La nostra opera è già dall’inizio anche un’opera di riconciliazione. Quando è sorta la nostra opera ho esortato il popolo fiammingo e olandese a riconciliarsi con la Germania sconfitta, a superare la barriera dell’odio e a ricostruire l’amore. Ora è passato mezzo secolo. Io credo più che mai alla vocazione della nostra opera: predicare ancora una volta la riconciliazione e l’amore, spronando la Chiesa occidentale ad amare nei fatti i fratelli ortodossi che hanno sofferto più di tutti sotto il comunismo. Essi costituiscono la parte più minacciata della cristianità. Più della metà delle loro Chiese sono state distrutte, i loro libri sacri bruciati, migliaia di loro vescovi e sacerdoti sono morti come martiri; altri hanno collaborato con il KGB, che forse li tiene ancora sotto il suo dominio; altri ancora hanno accettato compromessi per viltà o per egoismo. Questo è accaduto anche nella Chiesa cattolica. Persino tra i dodici apostoli scelti da Gesù stesso c’è un debole che lo ha rinnegato e un traditore. Non giudichiamo, ma aiutiamo. Dopo mille anni di malintesi, discordie, reciproca ostilità e cavilli dobbiamo essere oggi consci della nostra unità con la Chiesa ortodossa ed essere disposti a ricostruirla. L’unità della fede e dei sacramenti non è mai andata perduta. L’unità della preghiera e dell’amore dobbiamo realizzarla adesso. Un giorno l’unità perfetta non costituirà più un problema perché verrà come frutto maturo per opera dello Spirito Santo.
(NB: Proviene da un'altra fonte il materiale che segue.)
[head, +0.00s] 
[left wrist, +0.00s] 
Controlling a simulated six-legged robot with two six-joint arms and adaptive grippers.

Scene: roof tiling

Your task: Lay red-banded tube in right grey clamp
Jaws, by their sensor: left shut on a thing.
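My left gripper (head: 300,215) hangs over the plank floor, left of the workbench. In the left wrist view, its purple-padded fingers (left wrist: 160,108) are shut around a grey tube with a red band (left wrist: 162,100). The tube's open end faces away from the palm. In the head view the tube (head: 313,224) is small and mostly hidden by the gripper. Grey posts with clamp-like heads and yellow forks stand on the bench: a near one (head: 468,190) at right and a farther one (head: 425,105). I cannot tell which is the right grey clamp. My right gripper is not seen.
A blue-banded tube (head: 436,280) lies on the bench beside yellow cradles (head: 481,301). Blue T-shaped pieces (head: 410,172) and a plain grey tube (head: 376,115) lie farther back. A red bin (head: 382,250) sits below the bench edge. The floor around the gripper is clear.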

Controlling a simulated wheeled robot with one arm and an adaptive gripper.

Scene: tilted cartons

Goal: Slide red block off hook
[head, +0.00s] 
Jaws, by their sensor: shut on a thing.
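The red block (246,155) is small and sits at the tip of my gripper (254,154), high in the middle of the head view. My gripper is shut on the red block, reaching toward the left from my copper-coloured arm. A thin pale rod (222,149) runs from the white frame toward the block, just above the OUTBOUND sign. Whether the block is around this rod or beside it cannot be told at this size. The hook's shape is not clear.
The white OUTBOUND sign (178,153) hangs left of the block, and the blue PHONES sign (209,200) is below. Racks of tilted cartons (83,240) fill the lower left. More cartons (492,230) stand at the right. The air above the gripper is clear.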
Il maggior ostacolo per la riconciliazione tra la Chiesa cattolica e la Chiesa ortodossa è costituita dalla reciproca diffidenza. Molti vescovi ortodossi ci considerano una setta a caccia di proseliti. In Occidente molti temono che il caos odierno, la scarsa influenza del KGB, renda impossibile in Russia una corretta distribuzione dei mezzi finanziari. Noi non siamo di questo parere: l’amore deve essere inventivo e non far supporre il male; già decine di vescovi russi hanno accettato la nostra offerta. Altri li seguiranno. È necessario ricorrere a Maria e a Cristo che ci ha donato sua madre. Recitate a questa cara e potente madre il santo rosario ogni giorno, per la conversione della Russia e per l’Occidente materialistico, e per avere la riconciliazione tra la Chiesa cattolica e quella ortodossa. Pregate in un amore senza barriere, che abbraccia gli amici e i nemici. Pregate come pregavano i vecchi, come Mosè sul monte e Giona nel ventre del mostro, come i giovanetti nella fornace ardente, come Giobbe quando fu colpito da satana. La preghiera di tutti loro fu esaudita. Pregate con una fiducia incrollabile, con un cuore che abbraccia tutto il mondo. Il Signore si piegherà su di noi e la sua misericordia non avrà limiti.